In lieu of an abstract, here is a brief excerpt of the content:

Reviewed by:
  • Zen Ritual: Studies of Zen Buddhist Theory in Practice
  • Morten Schlütter (bio)
Zen Ritual: Studies of Zen Buddhist Theory in Practice. Edited by Steven Heine and Dale S. Wright. Oxford University Press, Oxford, 2008. xiii, 337 pages. $26.00, paper.

Zen Ritual is the fourth installment in an informal series on Zen Buddhism, published by Oxford University Press and edited by Steven Heine and Dale S. Wright. The other books in the series are The Koan: Texts and Contexts in Zen Buddhism (2000), The Zen Canon: Understanding the Classic Texts (2004), and Zen Classics: Formative Texts in the History of Zen Buddhism (2005). Each of these volumes breaks new ground in the study of Zen, and they have functioned as venues for much of the most recent English-language research on Zen in the last decade.1 The volumes have collectively [End Page 142] challenged the popular Western image of Zen as a kind of nonreligion that transcends all religions, in which the kōan functions as an ineffable expression of ultimate reality, and whose literature is not literature at all but a direct record of the enlightened minds of ancient sages. Although this essentialist and romanticized model of Zen has been largely abandoned by academics working in East Asian Buddhism, it persists with great vitality in popular culture, evidenced by a steady stream of books with "Zen" in their titles. The Heine and Wright volumes are unusual in that they are scholarly books designed to appeal to an audience of both Zen enthusiasts and academics.

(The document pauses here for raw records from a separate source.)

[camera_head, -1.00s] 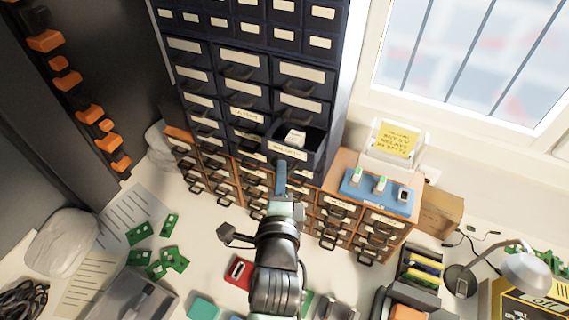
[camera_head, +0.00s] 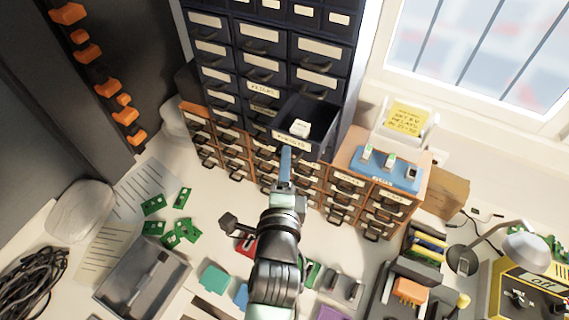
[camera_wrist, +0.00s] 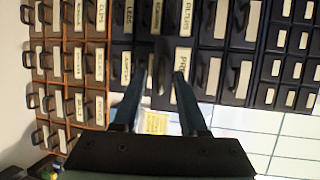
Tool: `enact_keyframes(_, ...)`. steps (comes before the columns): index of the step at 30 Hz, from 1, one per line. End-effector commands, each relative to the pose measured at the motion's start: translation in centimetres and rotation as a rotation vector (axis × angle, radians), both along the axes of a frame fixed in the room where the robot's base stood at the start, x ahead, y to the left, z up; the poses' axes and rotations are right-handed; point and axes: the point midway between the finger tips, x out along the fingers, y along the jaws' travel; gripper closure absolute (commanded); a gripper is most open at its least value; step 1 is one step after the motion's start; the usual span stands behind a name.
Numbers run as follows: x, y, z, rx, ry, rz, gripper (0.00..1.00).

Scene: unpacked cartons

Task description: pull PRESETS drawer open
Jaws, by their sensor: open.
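The drawer with a pale front label (camera_head: 291,141) stands pulled out of the dark upper cabinet in the head view. Its print is small there, but a label starting "PRE" (camera_wrist: 181,62) shows in the wrist view. My gripper (camera_head: 286,152) is just below and in front of the drawer front. In the wrist view its two fingers (camera_wrist: 162,76) are spread, one on each side of the drawer's handle area. Whether they touch the handle is hidden.
Wooden drawers (camera_head: 347,186) stand below the dark cabinet (camera_head: 262,62). A blue tray (camera_head: 385,175) with small parts sits on top at right. A grey bin (camera_head: 140,290), green boards (camera_head: 180,231) and a lamp (camera_head: 522,243) are on the bench.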

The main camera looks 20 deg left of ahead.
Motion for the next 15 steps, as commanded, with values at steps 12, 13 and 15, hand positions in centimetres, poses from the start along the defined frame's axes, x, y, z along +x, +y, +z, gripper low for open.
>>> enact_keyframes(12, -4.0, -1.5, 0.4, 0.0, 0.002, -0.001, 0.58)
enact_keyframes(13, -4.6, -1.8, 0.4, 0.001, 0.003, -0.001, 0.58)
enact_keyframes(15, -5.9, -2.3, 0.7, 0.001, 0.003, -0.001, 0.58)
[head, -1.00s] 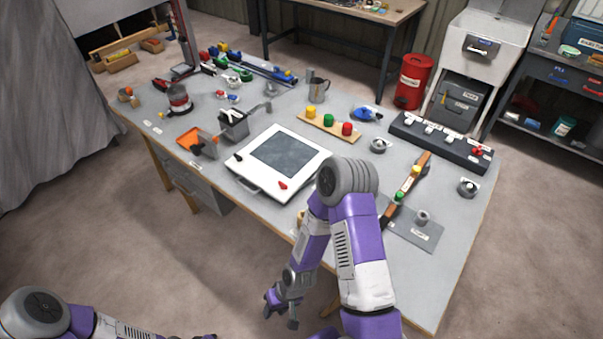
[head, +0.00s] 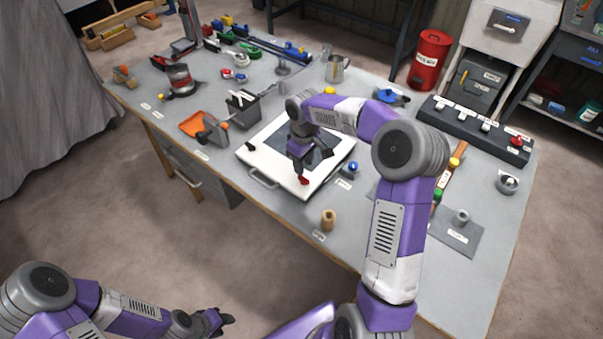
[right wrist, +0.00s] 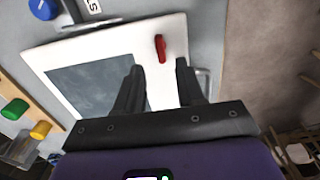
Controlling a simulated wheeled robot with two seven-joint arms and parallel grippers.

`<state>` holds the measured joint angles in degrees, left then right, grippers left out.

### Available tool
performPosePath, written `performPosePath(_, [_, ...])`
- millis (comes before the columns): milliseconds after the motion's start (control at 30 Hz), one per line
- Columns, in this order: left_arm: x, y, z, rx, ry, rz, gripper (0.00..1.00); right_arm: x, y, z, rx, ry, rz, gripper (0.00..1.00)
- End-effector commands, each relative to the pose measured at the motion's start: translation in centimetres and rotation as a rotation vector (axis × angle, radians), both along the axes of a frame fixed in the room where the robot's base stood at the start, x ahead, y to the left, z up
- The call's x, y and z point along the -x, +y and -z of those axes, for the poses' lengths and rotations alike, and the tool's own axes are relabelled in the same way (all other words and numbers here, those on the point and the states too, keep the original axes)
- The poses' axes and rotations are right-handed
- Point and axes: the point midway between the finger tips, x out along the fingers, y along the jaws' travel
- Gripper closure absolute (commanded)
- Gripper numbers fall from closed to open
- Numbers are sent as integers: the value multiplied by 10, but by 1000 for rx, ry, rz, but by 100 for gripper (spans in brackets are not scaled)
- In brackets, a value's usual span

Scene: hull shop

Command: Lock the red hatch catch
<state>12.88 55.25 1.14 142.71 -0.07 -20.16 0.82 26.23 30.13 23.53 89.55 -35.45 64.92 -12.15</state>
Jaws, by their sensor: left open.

By its very title, Zen Ritual revs up the challenge a notch, and many of its essays are sure to provoke Western Zen Buddhists who understand Zen to be about unmediated experience, free of any distasteful ritualism. Although the series as a whole takes the term "Zen" to encompass Chinese Chan, Japanese Zen, and Korean Săn, Zen Ritual is almost exclusively about Zen in Japan. Furthermore, as the cover image of monks meditating facing a wall seems to hint at, most of the essays in Zen Ritual focus on Sōtō Zen, especially in their discussions of the contemporary period. In any case, Zen Ritual is a welcome book that helps to fill a serious void in our understanding of East Asian Buddhism. Ritual in Zen, and in all of East Asian Buddhism, is still relatively unexplored, in spite of earlier contributions by, for example, William Bodiford and Ian Reader and recent books by Duncan Williams and Jørn Borup.2

The first chapter in the volume, by T. Griffith Foulk, is entitled "Ritual in Japanese Zen Buddhism." Echoing the title of the book, this chapter is a sweeping essay (twice as long as the other essays) that deals with the role of ritual throughout the entire history of Zen in Japan. Foulk argues that the image of Zen as an antiritualistic direct path to enlightenment is a product of embarrassed post–Meiji Restoration Zen scholars (most of whom were and are also Zen monks) who felt they had to defend their religion from a hostile government and a wave of Western-inspired rationalism. Foulk shows that ritual is an integral part of Zen, not a later concession to "popular religion" but present right from the time it was first imported from China. Thus, funerary rites are central to the Zen sect in Japan (in fact, Zen monks first popularized the now ubiquitous practice of Buddhist funerals), and zazen, kōan training, and enlightenment are far from primary concerns of most Zen priests. Foulk's essay alone is worth the price of the whole volume, [End Page 143] and it will be especially useful in presenting a revisionist critique to an upper-level undergraduate audience.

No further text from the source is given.